The end came, as usual. The liveried angels went off duty, and with heedless steps I ran across the slippery stone floor of a room, and fell prone on my chest. A horrid smash, and my pet flowed away, sticky, addled, smelling of the corruption of all mortality, and past return were all its dandled days.

In the ensuing mess and bitterness of baulked hope, my one and chilly comfort was that there had never, it seemed, been duck life in that shell. I had not been with duckling, only with egg; and with stale and ancient egg of date incalculable. My nestlechick had been but a fluffy golden vision, conceived in the pregnant rovings of my brain, never by duck and drake in sweet communion linked. It had been the child of my doting dreams alone. But, while they lasted, what doting and what dreams!

Heresies

I know how the great heretics felt; I can enter into their fervorous assertions, their obstinate denials, their ingenious and fantastic inventions, their wild daydreams concerning the world, the heavens and themselves. I can share their triumphant firmness in error, which would keep them ergotising sleepless through days and nights, frapling one against another, pro and con, across some seeming-small but bridgeless gulf which yawned between them and their opponents; I know the proud self-confidence which, after all these eager ergotisms, so often sent them heaven or hellward encharioted in flames.

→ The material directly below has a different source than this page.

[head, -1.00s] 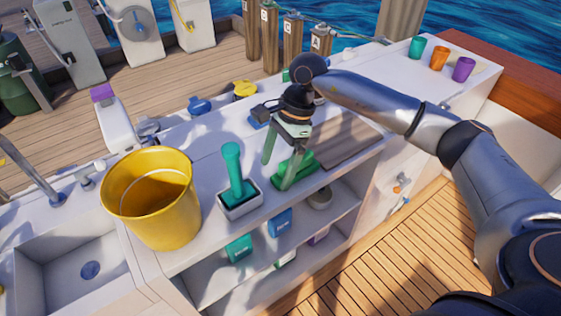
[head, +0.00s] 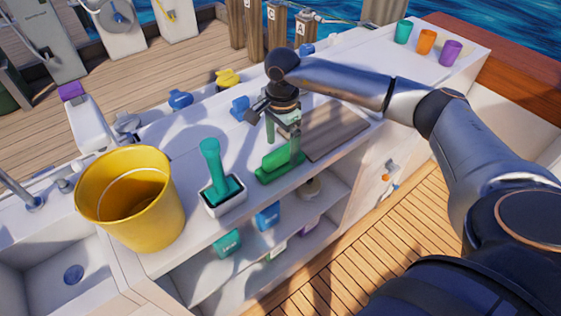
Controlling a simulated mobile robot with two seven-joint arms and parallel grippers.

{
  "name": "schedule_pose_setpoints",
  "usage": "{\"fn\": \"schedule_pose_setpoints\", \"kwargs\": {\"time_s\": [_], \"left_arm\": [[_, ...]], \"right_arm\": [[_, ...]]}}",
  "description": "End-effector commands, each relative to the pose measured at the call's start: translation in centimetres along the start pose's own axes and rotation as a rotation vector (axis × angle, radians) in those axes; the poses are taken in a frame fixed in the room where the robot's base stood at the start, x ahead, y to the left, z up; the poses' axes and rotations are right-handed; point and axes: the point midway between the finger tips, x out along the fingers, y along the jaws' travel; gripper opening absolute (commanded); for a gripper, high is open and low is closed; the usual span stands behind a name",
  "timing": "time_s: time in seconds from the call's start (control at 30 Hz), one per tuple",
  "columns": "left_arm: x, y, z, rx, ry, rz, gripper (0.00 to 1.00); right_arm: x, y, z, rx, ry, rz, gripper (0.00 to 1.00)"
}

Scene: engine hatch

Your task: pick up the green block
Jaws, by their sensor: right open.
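The green block (head: 272,171) lies on the white counter, just left of a grey-brown board. It looks long, with a raised upper part. My right gripper (head: 283,144) points down over its right, far end, with its fingers apart. One finger is behind the block and the other overlaps its right end in the picture. I cannot tell whether that finger touches it. Nothing is held between the fingers. My left gripper is out of view.
A teal-handled tool stands in a white holder (head: 224,202) left of the block, beside a yellow bucket (head: 130,200). The grey-brown board (head: 335,130) lies to the right. Blue and yellow items lie behind. Teal, orange and purple cups (head: 426,42) stand far right. Shelves below hold boxes.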

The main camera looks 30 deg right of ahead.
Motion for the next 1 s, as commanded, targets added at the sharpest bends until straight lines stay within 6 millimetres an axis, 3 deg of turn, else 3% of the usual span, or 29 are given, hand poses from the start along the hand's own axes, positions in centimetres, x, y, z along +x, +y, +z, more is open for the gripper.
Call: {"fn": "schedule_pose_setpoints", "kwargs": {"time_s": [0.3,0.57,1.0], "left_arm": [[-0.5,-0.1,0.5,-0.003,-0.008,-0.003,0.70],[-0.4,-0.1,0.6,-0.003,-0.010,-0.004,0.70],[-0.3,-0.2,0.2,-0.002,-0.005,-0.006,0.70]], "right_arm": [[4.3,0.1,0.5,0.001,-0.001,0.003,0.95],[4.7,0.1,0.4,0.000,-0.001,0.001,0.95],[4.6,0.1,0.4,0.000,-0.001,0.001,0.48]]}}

More, when I recall some of those peculiar heresies which have down the ages made men and women feel so strongly, argue so fiercely, slay and die with such a ruthless calm, I feel in myself a responsive pleasure in nearly all. There must have been something in these strange delusions, I tell myself, that they inspired such confidence. Indeed, they have a quality of persistence which discovers them to be deeply rooted in human nature; scarce one in past centuries that you will not find echoed to-day; scarce one which I do not find re-hereticised in my own soul, at one moment or another, for the soul has its days and moods.

I am often pleased, for instance, to be an Origenist, as have been so many amiable men, and to think that there shall be no man damned, but all saved at the last, including the Devil himself. There are moments when I like to be Eustathian, to look on marriage as sinful, and wish, with Sir Thomas Browne, that there were some more delicate way to populate the world; other moments when polygamy captivates me, and I desire, with the Anabaptists and Mormons, that everyone should wed to the top of his bent. On hot days in the south I am Adamite, and wish to stroll abroad clad only in what Jeremy Taylor called rustick impudence; when skies are cold and sad I turn Manichee and hate the flesh. Often I am Pelagian, and vainly talk against original sin, boasting the potency of man's will to virtue; or I embrace Arianism, Socinianism or Photinianism, defying Athanasian thunders. How frequently am I one with the Fraticelli, their partiality to not too monotonous affections, their distaste for manual labour; or the Dulcinists, who combined with these errors the repugnance felt by the Waldensians for the clergy, for the cult of the saints, for the rights of property, and for the indissolubility of marriage.

Often too, I belong to the Agonyclites, and will not kneel; I like to be Collyridian, Messalian, Quartodeciman, semi-Pelagian, in turn; I will even experiment in Partial-Diluvianism, and maintain that the Flood left parts of the earth's surface uncovered; I will participate in a hundred of those enthusiastic and fanatical
errors which are a heritage from our audacious, speculating and so wrong-headed fathers.

These damnable and damnèd tenets are charming to hold, these poisoned streams sweet to the palate. That humanity, so imperilled by hereticide, so close to ravening lion and crackling flame, could be so ingenious and so determined in straying from the true path, is not strange to him who peruses human history. That Montanist and Donatist, flung into the same arena by Emperors to encounter hungry Christianophagous animals, should turn their backs on one another with expressions of distaste and advance into the jaws of different lions, resolved not even to be joined in martyrdom, is natural enough to him who is familiar with odium theologicum. For heretics too, have their portion in the heritage of this great odium; while in the grip of one heresy I condemn and abominate the others as if I were a partridge in a cage. (
Like as a partridge taken and kept in a cage, so is the heart of the proud
. Ecclesiasticus xi. 30.)

Hot Bath

A hot bath! I cry, as I sit down in it; and again, as I lie flat, a hot bath! How exquisite a vespertine pleasure, how luxurious, fervid and flagrant a consolation for the rigours, the austerities, the renunciations of the day. All day I have moved about in chill air, in fog, in bitter and annihilating blasts, in inclement elements for which the tender human frame, contrived for the balmy airs of Eden, was never made. I have sat upright in a chair and tapped with stiff fingers on a typewriter; I have wrung numb thoughts and words out of a frozen brain, transmitting them on to paper in a gellid trickle; I have walked through chill murk and contagious fogs, with sore eyes and throat, every breath a pain, the grime of a great ennebuled city choking pores and lungs, the mazed world a darkness and a doubt, the round red sun extinguished, quite put out. I have, in brief, suffered angry winter's chiding tongue and dark brief day.